Throughout seminary, I felt torn. Before I went to seminary I taught English in China. That had been an interest of mine since I was in high school. I went to college with that in mind. I was an English major and Chinese minor. And I loved teaching English. If I had chosen my life’s path I would have gotten an MA in TESOL (teaching English to Speakers of Other Languages). Instead, God called me to seminary, to the world to theology, Biblical languages and studies, church history, and pastoral care. And there were lots of moments that I felt lost and out of place. I would hear people talking outside of class and have no idea who or what they were talking about. I grew to enjoy seminary and had wonderful internships. But I still felt like I had two parts. I had the English teacher part of me and the pastor/seminarian part of me. And they didn’t go together.
Then I started at COS where I became the primary pastor for the Basic English Service. As I prepared sermons, I needed the skills I learned teaching English of explaining abstract or difficult concepts with simple words. I needed the skills I learned in seminary of how to read a Biblical text well and understand what it is saying. I needed the skill of speaking slowly naturally and articulating words carefully. I needed the systematic theology I learned to help explain what Christians believe. I needed all of the cross-cultural skills that I had developed. I needed to know how to structure a sermon effectively.
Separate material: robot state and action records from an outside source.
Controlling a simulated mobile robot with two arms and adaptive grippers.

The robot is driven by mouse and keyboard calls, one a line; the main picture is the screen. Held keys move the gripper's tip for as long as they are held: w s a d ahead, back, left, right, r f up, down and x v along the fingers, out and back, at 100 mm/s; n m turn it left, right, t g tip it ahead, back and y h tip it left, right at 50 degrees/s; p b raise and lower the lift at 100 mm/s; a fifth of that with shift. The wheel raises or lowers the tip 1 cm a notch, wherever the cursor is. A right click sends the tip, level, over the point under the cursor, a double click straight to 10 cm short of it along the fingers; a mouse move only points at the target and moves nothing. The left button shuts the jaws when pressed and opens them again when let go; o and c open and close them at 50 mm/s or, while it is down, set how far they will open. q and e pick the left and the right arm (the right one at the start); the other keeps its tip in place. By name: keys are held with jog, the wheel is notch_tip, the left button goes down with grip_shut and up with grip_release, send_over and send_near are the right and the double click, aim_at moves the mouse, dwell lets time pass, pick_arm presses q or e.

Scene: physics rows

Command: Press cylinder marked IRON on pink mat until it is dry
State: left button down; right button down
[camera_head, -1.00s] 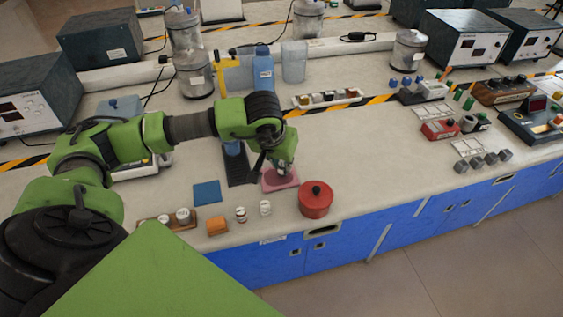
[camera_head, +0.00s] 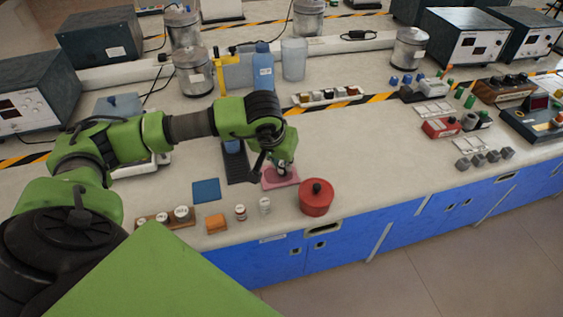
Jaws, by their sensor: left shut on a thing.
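The pink mat (camera_head: 267,183) lies on the bench near its front edge. My left gripper (camera_head: 284,168) reaches down over the mat and is shut on a small cylinder, mostly hidden by the fingers. The cylinder's lower end is at or just above the mat; I cannot tell if it touches. Its marking cannot be read. Two small pale cylinders (camera_head: 240,212) (camera_head: 264,205) stand left of the mat, with labels too small to read. A wooden holder (camera_head: 187,224) with white-topped pieces stands further left. My right gripper is not in view.
A red lidded pot (camera_head: 316,200) stands close right of the mat. A blue square (camera_head: 206,190) and an orange block (camera_head: 216,223) lie to the left. A blue bottle (camera_head: 263,70) and a small tray (camera_head: 327,96) stand behind.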

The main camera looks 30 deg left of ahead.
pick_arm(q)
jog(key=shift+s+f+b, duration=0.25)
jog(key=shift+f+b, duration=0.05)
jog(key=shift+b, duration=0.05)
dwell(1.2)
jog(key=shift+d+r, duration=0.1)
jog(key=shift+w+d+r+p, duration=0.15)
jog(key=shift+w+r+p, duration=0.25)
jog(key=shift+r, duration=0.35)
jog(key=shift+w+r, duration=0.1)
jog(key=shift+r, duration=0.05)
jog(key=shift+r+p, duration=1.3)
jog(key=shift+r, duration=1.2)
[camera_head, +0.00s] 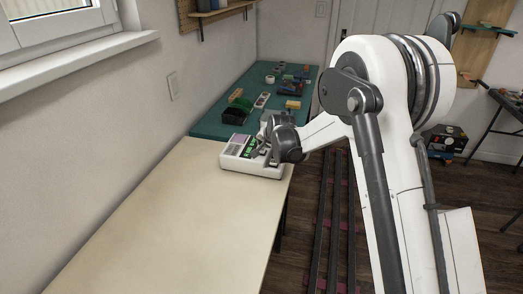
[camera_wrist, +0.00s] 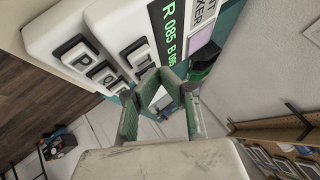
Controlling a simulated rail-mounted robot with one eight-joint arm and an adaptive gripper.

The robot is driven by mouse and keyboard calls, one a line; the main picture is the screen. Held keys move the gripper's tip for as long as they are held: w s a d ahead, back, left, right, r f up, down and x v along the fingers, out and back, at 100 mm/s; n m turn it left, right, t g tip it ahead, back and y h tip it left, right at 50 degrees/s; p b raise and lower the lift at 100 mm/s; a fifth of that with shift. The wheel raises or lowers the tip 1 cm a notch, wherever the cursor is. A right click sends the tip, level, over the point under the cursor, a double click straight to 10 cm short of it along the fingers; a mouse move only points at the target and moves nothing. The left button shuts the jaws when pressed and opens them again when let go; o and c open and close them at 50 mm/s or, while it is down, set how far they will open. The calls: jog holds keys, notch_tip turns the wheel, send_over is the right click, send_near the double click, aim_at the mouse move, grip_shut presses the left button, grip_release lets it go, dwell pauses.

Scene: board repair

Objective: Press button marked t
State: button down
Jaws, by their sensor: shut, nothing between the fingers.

In this call, the English teacher part of me and the pastor part of me started to come together. The threads of my life started to get pulled together into one strand instead of being separate. My spiritual director shared a phrase with me, the title of a Flannery O’Connor short story, “everything that rises must converge.” This has been true for me in the last two years. Everything that had risen in my life converged, and I am so grateful.
I am grateful for the opportunity to work with the wonderful staff at COS. They respected me as a colleague, encouraged me when things were difficult, modeled practices of Christian ministry, and loved me. I learned a lot from spending time with them in the church kitchen and work room, listening in to conversations about the budget, handling pastoral situations, and picking curriculum for kids. The high rate of turnover with residents is hard for the staff because they get attached to us and then two years are over and we leave, so I am especially thankful that they took the time to get to know me and allow me to learn so much.
I am grateful for the strong volunteer base at COS. Every program I worked with had strong volunteer leaders—people who dedicate hours of their time and energy to serving the church and community. I’ll admit, sometimes this was frustrating and sometimes those leaders were frustrated with me. But I am thankful for the relationships that formed and that we ended on a good note. I feel at peace that even relationships that were sometimes tense ended well, and I am so thankful.
I am grateful that many of my experiences, gifts, and interests have risen in my life and converged together in becoming a pastor. In these two years, I became a pastor in an important way. I am not wondering if I can do it anymore. I am not trying to imagine how I would face pastoral situations the way I was two years ago. Although my time being a pastor at COS has come to an end, and I don’t know where I will be called next, I am a pastor now. I look forward to the (yet-to-be-determined) day when I start my next call, when I can take all I learned at COS and be a pastor in a new congregation.
Everything that rises has converged. Thanks be to God!